A Pre-Test at the Start of the Quarter

Di Yi (T=0) Yi (T=1) Δ
1 80
1 88
0 46
0 68

A Post-Test at the End of the Quarter

Di Yi (T=0) Yi (T=1) Δ
1 80 90 +10
1 88 98 +10
0 46 48 +2
0 68 70 +2

The Difference-in-Differences Estimator and ATT

Di Yi (T=0) Yi (T=1) Δ
1 80 90 +10
1 88 98 +10
0 46 48 +2
0 68 70 +2

\begin{align*} ATT_{\text{DiD}} &= \Big(\mathbb{E}[Y_{i, D_i = 1} \mid T = 1] - \mathbb{E}[Y_{i, D_i = 1} \mid T = 0]\Big) \\ &\quad - \Big(\mathbb{E}[Y_{i, D_i = 0} \mid T = 1] - \mathbb{E}[Y_{i, D_i = 0} \mid T = 0]\Big) \end{align*}

\begin{align*} ATT_{\text{DiD}} &= \left(\frac{90 + 98}{2} - \frac{80 + 88}{2}\right) - \left(\frac{70 + 48}{2} - \frac{68 + 46}{2}\right) \\ &= (94 - 84) - (59 - 57) = 10 - 2 = 8 \end{align*}

In Pictures: The Naive ATE

Average test scores before and after the course. POLI 170 is shown with blue circles and a solid line; control is shown with coral triangles and a long-dashed line. Both groups increase over time, and a vertical bracket at the post period marks the large gap between groups as the naive ATE.
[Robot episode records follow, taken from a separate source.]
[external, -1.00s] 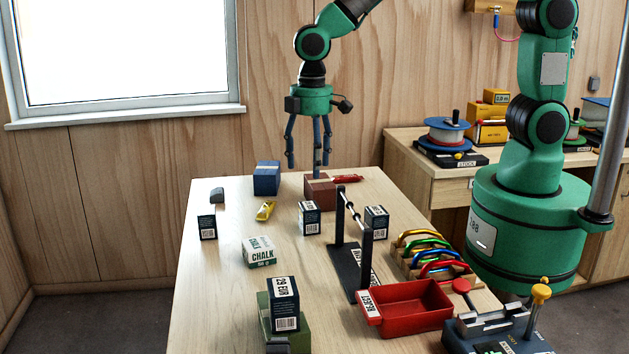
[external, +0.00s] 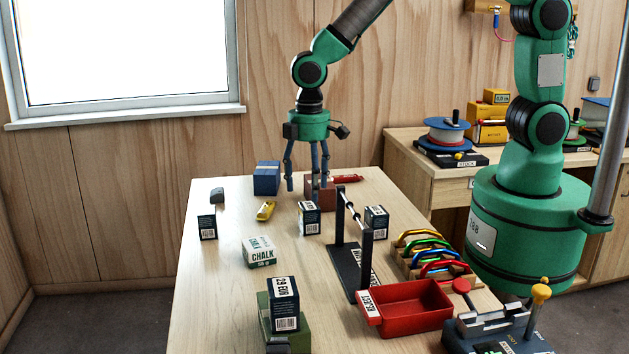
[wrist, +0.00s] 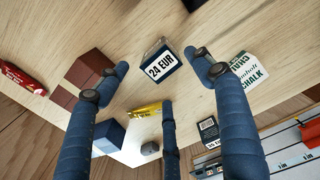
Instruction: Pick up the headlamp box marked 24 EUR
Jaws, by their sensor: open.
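The headlamp box marked 24 EUR (wrist: 161,66) is dark with a white label face. In the wrist view it lies just beyond the gap between my fingertips. In the external view it appears to be the small dark box (external: 309,219) standing upright near the middle of the table, its label too small to read there. My gripper (external: 307,190) has three blue fingers and is open and empty. It hangs pointing down, above and slightly behind that box. In the wrist view the spread fingers (wrist: 162,83) frame the view, apart from the box.
Similar dark boxes stand to the left (external: 208,228) and right (external: 376,222); a 29 EUR box (external: 285,303) sits on a green block. A chalk box (external: 259,252), yellow item (external: 265,211), brown block (external: 312,188), blue box (external: 266,178), black bar stand (external: 348,268) and red tray (external: 413,304) surround it.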

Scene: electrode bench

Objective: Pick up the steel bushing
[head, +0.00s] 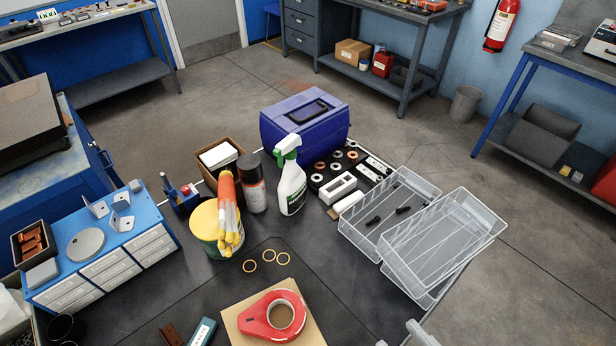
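Some rings have orange or reddish centres and others look pale or grey. A pale metallic ring (317,178) lies at the tray's left side; it may be the steel bushing, but it is too small to tell.
A spray bottle (291,187), a dark can (253,185) and a yellow tub (208,224) stand left of the tray. A blue case (304,130) stands behind. Clear bins (440,240) are at right. A red tape dispenser (258,321) lies in front; the bench between is mostly clear.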

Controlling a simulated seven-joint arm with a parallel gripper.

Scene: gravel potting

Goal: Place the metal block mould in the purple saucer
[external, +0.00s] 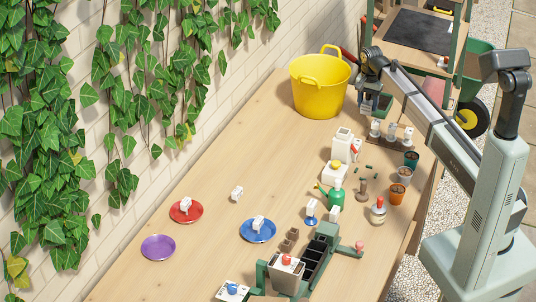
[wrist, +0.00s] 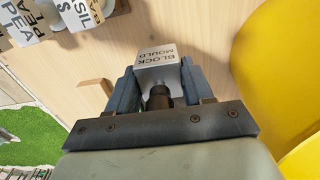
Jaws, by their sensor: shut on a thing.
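The metal block mould (wrist: 155,52) is a grey block lettered "BLOCK MOULD" in the wrist view. My gripper (wrist: 157,75) is shut on it, with one finger on each side. In the external view my gripper (external: 371,106) is at the far end of the table, just right of the yellow tub; the mould cannot be made out there. The purple saucer (external: 158,247) lies empty at the near left of the table, far from my gripper.
A yellow tub (external: 320,84) stands close to my gripper. A red saucer (external: 186,211) and a blue saucer (external: 258,230) each hold a white block. Bottles and pots crowd the right side. The table's middle left is mostly clear.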

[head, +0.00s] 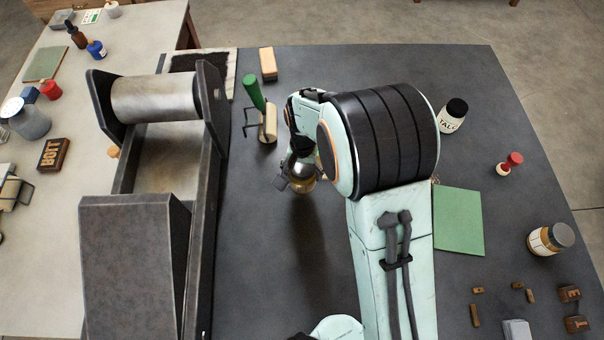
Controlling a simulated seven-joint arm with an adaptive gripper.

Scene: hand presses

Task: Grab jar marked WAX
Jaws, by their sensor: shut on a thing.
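My gripper (298,178) is over the dark table, left of my arm's large black joint. It is shut on a small jar (302,186) with a shiny grey top and an amber lower part. No label on this jar can be read, and my arm and fingers hide part of it. A white jar with a black lid (453,115), marked TALC, stands at the right. Another jar with a grey lid and an amber band (548,239) stands at the lower right; its label cannot be read. I see no readable WAX mark.
A large roller press (160,98) stands left of my gripper. A green-handled roller (254,93) and a wooden-backed block (268,64) lie beyond it. A green mat (458,222), a red-handled stamp (510,164) and small wooden type blocks (569,293) are at the right.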

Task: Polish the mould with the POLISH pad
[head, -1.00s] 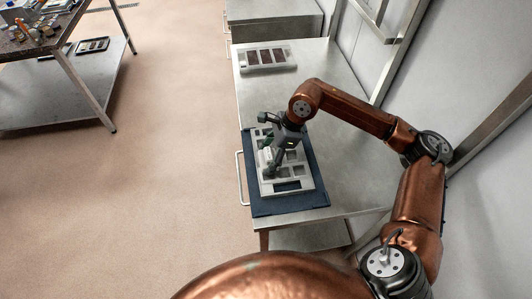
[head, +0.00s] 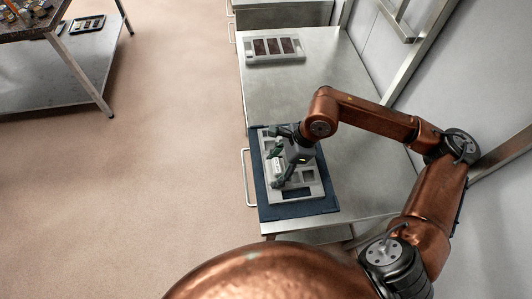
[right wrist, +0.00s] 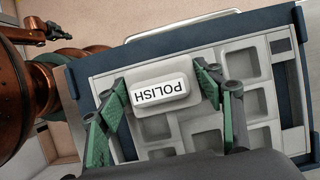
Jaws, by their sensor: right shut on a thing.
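The mould (head: 307,195) is a pale grey plate with square recesses, lying on a dark blue mat (head: 330,204) on the steel table. It fills much of the right wrist view (right wrist: 220,141). The POLISH pad (right wrist: 160,93) is a light block with a white label, its lettering upside down in that view. My right gripper (right wrist: 162,82) has one green finger on each side of the pad and is shut on it. The pad sits over the mould's face, seemingly touching it. In the head view my right gripper (head: 276,168) partly covers the pad and mould.
A second plate with dark recesses (head: 248,50) lies at the table's far end. Bare steel table (head: 290,90) lies between it and the mat. A handle (head: 245,178) sticks out on the table's left. A wall stands close on the right; another bench (head: 60,80) is far left.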

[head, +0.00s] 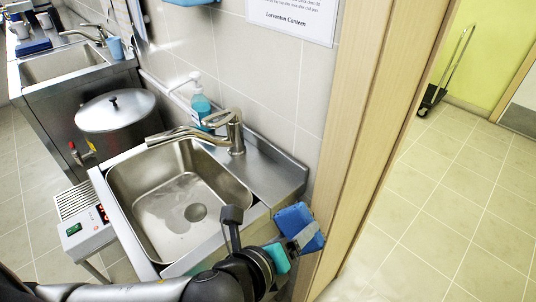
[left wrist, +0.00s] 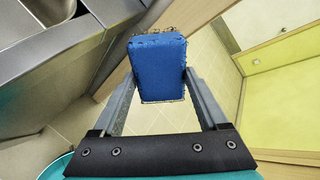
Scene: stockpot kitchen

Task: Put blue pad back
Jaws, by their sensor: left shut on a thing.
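The blue pad (head: 298,224) is a small blue block in the head view, held at the right end of the sink unit, close to the wooden door frame. My left gripper (head: 303,236) is shut on it. In the left wrist view the blue pad (left wrist: 158,68) sits between the two fingers of my left gripper (left wrist: 158,92), with a rough dark edge along its top. Tiled floor shows below it. My right gripper is not in either view.
A steel sink (head: 180,195) with a tap (head: 233,130) and a soap bottle (head: 201,108) stands left of the pad. A lidded stockpot (head: 115,110) is beyond it. The wooden door frame (head: 375,120) is close on the right. Open floor (head: 440,200) lies past it.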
In Tables: Naive Differences

Took 170 Time Test Score Time Difference Treatment Difference
Yes Y = S + D
No Y = F

Based on Cunningham (2021)

In Tables: Naive Differences

Took 170 Time Test Score Time Difference Treatment Difference
Yes Y = S + D
No Y = F
D + (S − F)

Based on Cunningham (2021)

In Tables: Adding Time

Took 170 Time Test Score Time Difference Treatment Difference
Yes Before Y = S
After Y = S + (D + T) D + T
No Before
After

Based on Cunningham (2021)

In Tables: Difference of Differences

Took 170 Time Test Score Time Difference Treatment Difference
Yes Before Y = S
After Y = S + (D + T) D + T
No Before Y = F
After Y = F + T T
D

Based on Cunningham (2021)

In Pictures: The DiD Estimate

  • The solid blue line is the actual treatment group.
  • The dashed blue line is the counterfactual: what the treated would have looked like under the control group’s trend.
  • The DiD estimate is the gap between those two endpoints.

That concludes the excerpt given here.